In their exposition of the covenant, the authors of Sacred Bond show no awareness of the covenant heresy and its root. If they are aware, as one cannot imagine they are not, they have learned absolutely nothing from the heresy and its dreadful effects in the Reformed and Presbyterian churches, including their own. [David Engelsma, PRTJ 46:1 (Nov 2012): 119]
I am sure that, in a book that seeks to introduce the basics of Covenant Theology to simple believers, an assault on Federal Vision is absolutely unnecessary. Is Engelsma suggesting that someone new to the Reformed faith for example MUST be immediately taught how bad Federal Vision is?
The biblical covenant confessed and explained by Brown and Keele is conditional from stem to stern, from source to fulfillment. (Ibid.)
The problem with Engelsma is that that he is totally unable to see that he must hold to some form of condition in even his "unconditional covenant." If Christ did not die on the Christ, can there be a Covenant of Grace for the Elect? Engelsma to be orthodox should say no. But if the death of Christ on the Cross is necessary for the implementation of the Covenant of Grace, then the death of Christ on the Cross is a condition for the Covenant of Grace. Or to put it more theologically, one condition for the Covenant of Grace is that Christ must merit salvation. To put it another way, Christ must fulfill the law and merit righteousness, and that is the main condition of the Covenant of Grace.
Engelsma, as with many PRCA theologians, are totally unable to see that conditions cannot be eradicated, unless one becomes a universalist. Anything that must happen, or that restricts the application of redemption, is a condition. The question to differentiate between orthodoxy and heresy is not whether there are conditions, but where and how and by whom the conditions are fulfilled. But if one has only one covenant (which the PRCA holds to), then one is even more restricted as to how the conditions are to be configured, and just by fiat denying there are conditions is manifestly inconsistent if one says that believing in Christ is necessary to be saved.
In this explanation of the “covenant of redemption,” the authors pay no heed to any number of Reformed theologians, including Herman Bavinck and Herman Hoeksema, that the main Scriptural proof adduced for the explanation—Zechariah 6:12, 13—does not at all refer to a bargain of Father and Son in the Godhead ... (Ibid.)
That there is an agreement between the members of the Godhead does not imply that there is any form of bargaining involved. That is a strawman and misrepresentation, as well as a massacre of the English language, to say that agreements must imply the presence of bargaining.
...they go on to describe the new covenant with believers and their children, which is the fulfillment of the Abrahamic covenant, as conditional: “Its [the new covenant’s] condition is, ‘Believe in the Lord Jesus Christ’” (Ibid., 120)

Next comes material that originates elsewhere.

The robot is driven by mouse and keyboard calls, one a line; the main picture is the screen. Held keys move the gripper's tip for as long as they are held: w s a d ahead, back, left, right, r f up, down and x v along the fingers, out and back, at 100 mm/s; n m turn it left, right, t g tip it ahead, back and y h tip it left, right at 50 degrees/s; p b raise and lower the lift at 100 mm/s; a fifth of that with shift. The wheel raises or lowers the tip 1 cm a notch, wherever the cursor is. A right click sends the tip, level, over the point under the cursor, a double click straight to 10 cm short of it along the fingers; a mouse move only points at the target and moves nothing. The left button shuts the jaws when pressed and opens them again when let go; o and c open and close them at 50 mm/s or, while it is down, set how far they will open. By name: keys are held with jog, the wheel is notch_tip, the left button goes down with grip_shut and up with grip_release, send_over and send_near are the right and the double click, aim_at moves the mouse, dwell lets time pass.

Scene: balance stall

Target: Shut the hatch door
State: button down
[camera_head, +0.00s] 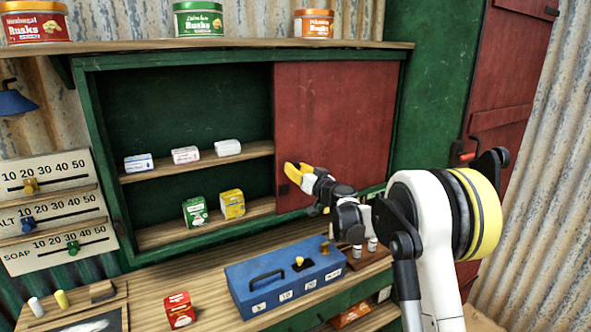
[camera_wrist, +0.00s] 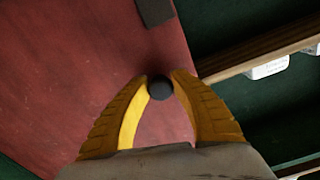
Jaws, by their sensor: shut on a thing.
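The hatch door (camera_head: 335,130) is a red panel covering the right part of the green-framed opening (camera_head: 95,120). The left part of the opening stands uncovered, with shelves showing. My gripper (camera_head: 291,172) is at the door's left edge. In the wrist view, its yellow fingers (camera_wrist: 160,85) are closed around a small round black knob (camera_wrist: 160,89) in front of the red door (camera_wrist: 70,70). The fingers hide the knob in the head view. A dark rectangular piece (camera_wrist: 155,10) sits on the door near its edge.
Small boxes stand on the shelves (camera_head: 255,149) inside the opening. A blue box with a handle (camera_head: 245,290) and a red packet (camera_head: 179,309) stand on the counter below. Tins (camera_head: 198,20) line the ledge above. A larger red door (camera_head: 505,90) is at right.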

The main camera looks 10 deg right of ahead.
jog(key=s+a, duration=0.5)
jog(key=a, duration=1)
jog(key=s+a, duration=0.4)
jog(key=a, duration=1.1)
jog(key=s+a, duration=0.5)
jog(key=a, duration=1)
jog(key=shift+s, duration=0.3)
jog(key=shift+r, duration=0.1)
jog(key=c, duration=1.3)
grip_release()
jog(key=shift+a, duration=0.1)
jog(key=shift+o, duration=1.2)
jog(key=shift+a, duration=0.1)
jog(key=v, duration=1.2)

If someone does not have faith, can he be saved? No. If someone has faith, is he saved? Yes. So, according to the basic definition of syllogistic logic, faith is both a necessary and sufficient condition for salvation.
The problem with Engelsma is what happens when you have people who don't see that basic logic necessitates saying that faith is a condition. It is just like Engelsma's problems with definitions. One cannot define something in a way that restricts its meaning based upon one's ideology. To restrict meaning, one uses modifiers to modify the basic words. In the case of faith, we call it an "instrumental condition," because it is through faith that we are saved, not on the basis of faith.
As though the Canons of Dordt had never exposed the Arminian heresy as teaching that faith is the new covenant condition of salvation, rather than obedience to the law in the old covenant (Canons, 2, Rejection of Errors: 4)... (Ibid.)
The error rejected in Canons of Dort section 2, rejection of errors 4 is the error that God "graciously looks upon this [faith] as worthy of the reward of eternal life." In other words, the Arminian error is that faith is the ground of justification, not the instrument. God looks upon faith and by congruent merit credited that imperfect faith for righteousness. This is far from the position taken by Brown and Keele that faith is the instrumental condition for salvation, and thus Engelsma misrepresents what they, and the Reformed tradition, teaches.